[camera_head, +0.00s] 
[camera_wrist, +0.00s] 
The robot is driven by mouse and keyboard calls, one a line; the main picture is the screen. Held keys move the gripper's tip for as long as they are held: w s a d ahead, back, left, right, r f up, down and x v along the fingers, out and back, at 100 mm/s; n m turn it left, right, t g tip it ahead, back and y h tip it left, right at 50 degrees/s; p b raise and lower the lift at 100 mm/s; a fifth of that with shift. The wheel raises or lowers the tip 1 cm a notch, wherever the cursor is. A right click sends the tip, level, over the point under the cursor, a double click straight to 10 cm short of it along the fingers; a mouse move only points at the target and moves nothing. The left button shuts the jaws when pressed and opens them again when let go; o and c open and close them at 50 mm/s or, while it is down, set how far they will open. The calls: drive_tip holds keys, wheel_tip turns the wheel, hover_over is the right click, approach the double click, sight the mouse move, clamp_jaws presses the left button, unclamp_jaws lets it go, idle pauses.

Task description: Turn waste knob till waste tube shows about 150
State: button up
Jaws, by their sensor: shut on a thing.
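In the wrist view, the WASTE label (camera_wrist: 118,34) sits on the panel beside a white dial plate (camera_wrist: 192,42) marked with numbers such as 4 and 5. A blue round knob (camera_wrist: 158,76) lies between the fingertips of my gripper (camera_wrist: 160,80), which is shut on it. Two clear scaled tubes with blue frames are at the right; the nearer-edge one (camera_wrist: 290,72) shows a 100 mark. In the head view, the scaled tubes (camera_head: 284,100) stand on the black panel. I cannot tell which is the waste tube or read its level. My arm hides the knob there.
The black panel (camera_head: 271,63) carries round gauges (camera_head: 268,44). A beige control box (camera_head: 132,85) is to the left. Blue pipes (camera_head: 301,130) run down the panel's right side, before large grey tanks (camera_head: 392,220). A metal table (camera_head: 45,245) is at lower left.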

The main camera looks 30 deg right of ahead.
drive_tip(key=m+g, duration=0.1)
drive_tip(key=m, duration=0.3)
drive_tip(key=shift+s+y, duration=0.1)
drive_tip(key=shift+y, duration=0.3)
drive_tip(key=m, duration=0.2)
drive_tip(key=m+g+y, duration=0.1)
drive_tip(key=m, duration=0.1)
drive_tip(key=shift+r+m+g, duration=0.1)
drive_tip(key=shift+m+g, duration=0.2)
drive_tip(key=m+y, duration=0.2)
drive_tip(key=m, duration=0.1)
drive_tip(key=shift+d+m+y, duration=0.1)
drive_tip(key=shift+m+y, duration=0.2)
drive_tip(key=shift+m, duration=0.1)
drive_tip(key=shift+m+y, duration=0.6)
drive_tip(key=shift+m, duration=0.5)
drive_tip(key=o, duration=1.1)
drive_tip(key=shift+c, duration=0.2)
___
_Problem_
Repeat the material in full, exactly as it stands.

_Exercise solution_
[camera_head, +0.00s] 
[camera_wrist, +0.00s] 
The robot is driven by mouse and keyboard calls, one a line; the main picture is the screen. Held keys move the gripper's tip for as long as they are held: w s a d ahead, back, left, right, r f up, down and x v along the fingers, out and back, at 100 mm/s; n m turn it left, right, t g tip it ahead, back and y h tip it left, right at 50 degrees/s; p b raise and lower the lift at 100 mm/s; a fifth of that with shift. The wheel raises or lowers the tip 1 cm a notch, wherever the cursor is. A right click sends the tip, level, over the point under the cursor, a double click straight to 10 cm short of it along the fingers; a mouse move only points at the target and moves nothing. The left button shuts the jaws when pressed and opens them again when let go; o and c open and close them at 50 mm/s or, while it is down, set how far they will open. The calls: drive_tip holds keys, wheel_tip turns the wheel, hover_over is the right click, approach the double click, sight the mouse move, clamp_jaws presses the left button, unclamp_jaws lets it go, idle pauses.

Task description: Turn waste knob till waste tube shows about 150
State: button up
Jaws, by their sensor: shut on a thing.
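In the wrist view, the WASTE label (camera_wrist: 118,34) sits on the panel beside a white dial plate (camera_wrist: 192,42) marked with numbers such as 4 and 5. A blue round knob (camera_wrist: 158,76) lies between the fingertips of my gripper (camera_wrist: 160,80), which is shut on it. Two clear scaled tubes with blue frames are at the right; the nearer-edge one (camera_wrist: 290,72) shows a 100 mark. In the head view, the scaled tubes (camera_head: 284,100) stand on the black panel. I cannot tell which is the waste tube or read its level. My arm hides the knob there.
The black panel (camera_head: 271,63) carries round gauges (camera_head: 268,44). A beige control box (camera_head: 132,85) is to the left. Blue pipes (camera_head: 301,130) run down the panel's right side, before large grey tanks (camera_head: 392,220). A metal table (camera_head: 45,245) is at lower left.

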The main camera looks 30 deg right of ahead.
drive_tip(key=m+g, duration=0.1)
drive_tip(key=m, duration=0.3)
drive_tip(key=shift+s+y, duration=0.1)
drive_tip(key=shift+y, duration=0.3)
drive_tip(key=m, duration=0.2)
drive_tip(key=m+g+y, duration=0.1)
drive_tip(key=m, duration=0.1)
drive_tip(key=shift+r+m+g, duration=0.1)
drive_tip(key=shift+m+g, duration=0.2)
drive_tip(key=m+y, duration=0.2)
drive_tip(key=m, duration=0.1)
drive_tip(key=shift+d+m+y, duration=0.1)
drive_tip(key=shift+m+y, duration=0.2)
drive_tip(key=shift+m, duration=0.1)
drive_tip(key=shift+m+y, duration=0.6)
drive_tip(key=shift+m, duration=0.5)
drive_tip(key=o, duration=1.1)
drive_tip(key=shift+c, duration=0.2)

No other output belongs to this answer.